2. Distinguish between economic development and human development.
Solution
Human Development | Economics Development |
It refers to human centered approach towards development. It focuses on people & qualitative improvement in human life. | It refers to sustained increase in real per capita income that promotes economic welfare by reducing poverty, unemployment & inequalities in distribution of income. |
It is indicated by human development index. | It can be indicated by national income and per capita income. |
It is a under term and includes economic development also. | It is narrower term as compared to economic development. |
It considers human welfare. Should be increased through investments in education and health. | It considers people can be made better off by increasing their command over goods and services. |
3. What is the main criterion used by the World Bank is classifying different countries? What are the limitations of this criterion, if any? In what respects is the criterion used by the UNDP for measuring development different from the one used by the World Bank?
Solution
The UNDP compares the development of the countries on the basis of literacy rate, gross enrolment ratio and health status of their people. On the their hand, the World Bank compares the development of the countries on the basis of per capita income or average income.
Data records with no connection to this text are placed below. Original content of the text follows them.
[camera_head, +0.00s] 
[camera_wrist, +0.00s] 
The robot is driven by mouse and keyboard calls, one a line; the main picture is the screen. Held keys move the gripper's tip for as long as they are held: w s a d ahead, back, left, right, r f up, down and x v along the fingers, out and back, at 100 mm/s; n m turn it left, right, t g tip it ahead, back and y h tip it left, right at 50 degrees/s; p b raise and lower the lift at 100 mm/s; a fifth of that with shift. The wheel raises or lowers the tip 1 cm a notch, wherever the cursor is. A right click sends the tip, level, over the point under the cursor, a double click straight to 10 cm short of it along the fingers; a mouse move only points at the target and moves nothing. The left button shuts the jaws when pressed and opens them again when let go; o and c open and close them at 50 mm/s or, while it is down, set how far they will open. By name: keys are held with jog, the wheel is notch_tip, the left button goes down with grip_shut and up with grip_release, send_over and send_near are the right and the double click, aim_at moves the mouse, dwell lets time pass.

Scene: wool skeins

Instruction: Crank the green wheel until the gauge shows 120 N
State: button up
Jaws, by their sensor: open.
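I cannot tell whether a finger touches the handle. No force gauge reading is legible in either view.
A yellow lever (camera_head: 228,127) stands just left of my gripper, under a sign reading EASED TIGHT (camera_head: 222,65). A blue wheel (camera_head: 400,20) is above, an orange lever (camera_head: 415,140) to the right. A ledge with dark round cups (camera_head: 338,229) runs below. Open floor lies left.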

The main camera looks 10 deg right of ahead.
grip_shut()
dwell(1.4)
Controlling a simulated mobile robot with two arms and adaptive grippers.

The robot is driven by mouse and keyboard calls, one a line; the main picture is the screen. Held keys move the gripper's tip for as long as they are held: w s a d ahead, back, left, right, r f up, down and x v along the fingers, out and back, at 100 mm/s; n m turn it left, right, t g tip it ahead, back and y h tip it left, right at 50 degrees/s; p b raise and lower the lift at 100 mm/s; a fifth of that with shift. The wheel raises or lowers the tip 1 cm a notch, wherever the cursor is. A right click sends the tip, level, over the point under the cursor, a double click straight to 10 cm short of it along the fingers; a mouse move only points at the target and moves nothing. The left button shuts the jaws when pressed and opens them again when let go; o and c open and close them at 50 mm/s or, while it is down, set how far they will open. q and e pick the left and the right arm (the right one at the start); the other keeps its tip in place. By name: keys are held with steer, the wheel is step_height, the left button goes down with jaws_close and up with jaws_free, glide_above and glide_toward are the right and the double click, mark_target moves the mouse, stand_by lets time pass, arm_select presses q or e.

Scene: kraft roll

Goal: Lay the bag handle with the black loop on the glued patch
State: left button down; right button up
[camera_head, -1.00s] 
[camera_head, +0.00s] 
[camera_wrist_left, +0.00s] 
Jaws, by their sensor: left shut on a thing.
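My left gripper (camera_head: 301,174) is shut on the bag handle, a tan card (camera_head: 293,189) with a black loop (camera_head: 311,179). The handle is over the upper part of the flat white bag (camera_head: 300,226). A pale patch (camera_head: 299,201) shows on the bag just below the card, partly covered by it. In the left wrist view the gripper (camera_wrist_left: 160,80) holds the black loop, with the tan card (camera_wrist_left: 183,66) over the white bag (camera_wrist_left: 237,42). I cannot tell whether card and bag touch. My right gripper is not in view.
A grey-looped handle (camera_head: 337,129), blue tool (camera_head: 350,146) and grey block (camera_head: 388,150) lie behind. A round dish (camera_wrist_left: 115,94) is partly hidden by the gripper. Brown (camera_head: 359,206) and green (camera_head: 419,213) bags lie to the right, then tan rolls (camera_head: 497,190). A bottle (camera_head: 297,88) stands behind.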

On the basis of the comparison done by the UNDP, the countries are ranked as first, second, third whereas on the basis of the comparison done by the World Bank the countries are divided into three categories:
(i) Rich or developed or high-income countries
(ii) Middle-income or developing countries
(iii) Poor or underdeveloped or low-income countries
The UNDP has a broader concept of development and the World Bank has a narrow concept of development.
Limitation: Limitation of this criterion is that average or per capita income is not the only factor important for development. This factor hides the other important factor-distribution of income, which also affects development. Higher average income, along with equitable distribution of income is considered favourable for development.